## Begin Task data

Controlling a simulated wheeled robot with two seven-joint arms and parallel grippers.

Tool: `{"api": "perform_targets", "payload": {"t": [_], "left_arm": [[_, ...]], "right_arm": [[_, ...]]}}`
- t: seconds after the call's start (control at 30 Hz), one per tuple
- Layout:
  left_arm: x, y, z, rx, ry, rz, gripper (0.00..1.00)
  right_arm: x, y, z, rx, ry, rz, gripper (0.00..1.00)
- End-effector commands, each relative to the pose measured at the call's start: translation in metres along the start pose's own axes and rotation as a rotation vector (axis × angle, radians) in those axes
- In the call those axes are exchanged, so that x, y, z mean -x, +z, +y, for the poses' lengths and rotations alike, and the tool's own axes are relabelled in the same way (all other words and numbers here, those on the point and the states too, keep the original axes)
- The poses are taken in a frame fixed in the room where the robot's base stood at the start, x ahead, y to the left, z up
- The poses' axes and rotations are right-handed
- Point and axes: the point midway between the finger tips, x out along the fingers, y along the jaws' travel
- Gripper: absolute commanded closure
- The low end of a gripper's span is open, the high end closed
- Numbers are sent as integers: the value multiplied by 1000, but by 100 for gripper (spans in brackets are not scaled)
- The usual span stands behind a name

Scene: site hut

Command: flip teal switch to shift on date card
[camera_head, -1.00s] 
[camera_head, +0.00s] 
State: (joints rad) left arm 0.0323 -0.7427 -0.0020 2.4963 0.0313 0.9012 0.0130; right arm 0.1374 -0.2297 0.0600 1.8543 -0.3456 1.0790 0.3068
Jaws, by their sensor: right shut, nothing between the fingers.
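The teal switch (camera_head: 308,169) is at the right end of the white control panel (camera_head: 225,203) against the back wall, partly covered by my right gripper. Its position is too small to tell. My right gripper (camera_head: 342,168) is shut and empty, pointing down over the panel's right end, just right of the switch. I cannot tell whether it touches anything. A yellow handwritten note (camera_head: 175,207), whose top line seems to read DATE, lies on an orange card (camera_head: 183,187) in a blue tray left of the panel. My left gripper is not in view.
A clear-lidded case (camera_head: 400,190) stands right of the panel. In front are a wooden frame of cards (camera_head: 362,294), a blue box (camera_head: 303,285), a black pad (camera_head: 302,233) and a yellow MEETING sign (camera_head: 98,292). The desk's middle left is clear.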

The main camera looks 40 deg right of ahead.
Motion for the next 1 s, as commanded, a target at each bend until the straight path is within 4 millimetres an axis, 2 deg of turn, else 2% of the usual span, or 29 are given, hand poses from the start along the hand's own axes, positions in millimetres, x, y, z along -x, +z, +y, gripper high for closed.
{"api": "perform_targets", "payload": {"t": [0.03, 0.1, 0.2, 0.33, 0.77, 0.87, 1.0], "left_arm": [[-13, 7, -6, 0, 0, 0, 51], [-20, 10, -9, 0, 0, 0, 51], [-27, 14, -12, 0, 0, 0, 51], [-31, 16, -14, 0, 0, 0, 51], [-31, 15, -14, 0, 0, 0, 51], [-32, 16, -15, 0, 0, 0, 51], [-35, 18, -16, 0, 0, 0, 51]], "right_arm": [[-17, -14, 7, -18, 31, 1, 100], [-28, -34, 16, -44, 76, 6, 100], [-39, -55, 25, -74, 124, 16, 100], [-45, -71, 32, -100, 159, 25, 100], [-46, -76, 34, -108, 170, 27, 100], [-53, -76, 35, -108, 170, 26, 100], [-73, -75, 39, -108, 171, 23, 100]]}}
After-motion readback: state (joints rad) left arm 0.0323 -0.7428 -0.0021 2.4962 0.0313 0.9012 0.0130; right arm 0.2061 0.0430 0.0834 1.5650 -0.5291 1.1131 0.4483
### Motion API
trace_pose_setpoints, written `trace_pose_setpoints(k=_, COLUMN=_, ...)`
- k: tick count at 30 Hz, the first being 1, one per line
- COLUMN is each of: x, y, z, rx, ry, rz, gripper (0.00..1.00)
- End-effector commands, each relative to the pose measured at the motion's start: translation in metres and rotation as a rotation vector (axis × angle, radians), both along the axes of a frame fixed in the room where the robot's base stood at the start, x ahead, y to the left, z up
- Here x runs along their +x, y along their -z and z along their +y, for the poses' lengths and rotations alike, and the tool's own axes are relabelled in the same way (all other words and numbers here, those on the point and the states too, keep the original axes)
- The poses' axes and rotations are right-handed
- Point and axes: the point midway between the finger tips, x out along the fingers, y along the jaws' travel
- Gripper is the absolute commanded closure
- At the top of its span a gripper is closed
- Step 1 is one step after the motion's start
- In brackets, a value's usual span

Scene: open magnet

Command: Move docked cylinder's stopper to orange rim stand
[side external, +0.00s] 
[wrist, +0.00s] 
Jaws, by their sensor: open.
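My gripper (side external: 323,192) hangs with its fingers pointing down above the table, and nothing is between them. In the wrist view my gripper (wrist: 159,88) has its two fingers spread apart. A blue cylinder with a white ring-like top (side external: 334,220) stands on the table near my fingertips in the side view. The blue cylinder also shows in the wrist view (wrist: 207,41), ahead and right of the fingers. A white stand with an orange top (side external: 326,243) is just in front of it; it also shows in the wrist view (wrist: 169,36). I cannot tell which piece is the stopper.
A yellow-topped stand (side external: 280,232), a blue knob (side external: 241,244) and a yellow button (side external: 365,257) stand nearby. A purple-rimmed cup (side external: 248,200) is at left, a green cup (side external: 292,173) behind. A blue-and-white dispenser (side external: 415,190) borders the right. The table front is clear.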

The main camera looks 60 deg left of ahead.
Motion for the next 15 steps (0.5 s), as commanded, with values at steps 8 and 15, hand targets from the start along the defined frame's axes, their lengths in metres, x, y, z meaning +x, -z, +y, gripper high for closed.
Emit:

## End Task data

**Exercise objective:** From the records, copy every line that has the string "relative" in it.

**Exercise output:**
- End-effector commands, each relative to the pose measured at the call's start: translation in metres along the start pose's own axes and rotation as a rotation vector (axis × angle, radians) in those axes
- End-effector commands, each relative to the pose measured at the motion's start: translation in metres and rotation as a rotation vector (axis × angle, radians), both along the axes of a frame fixed in the room where the robot's base stood at the start, x ahead, y to the left, z up

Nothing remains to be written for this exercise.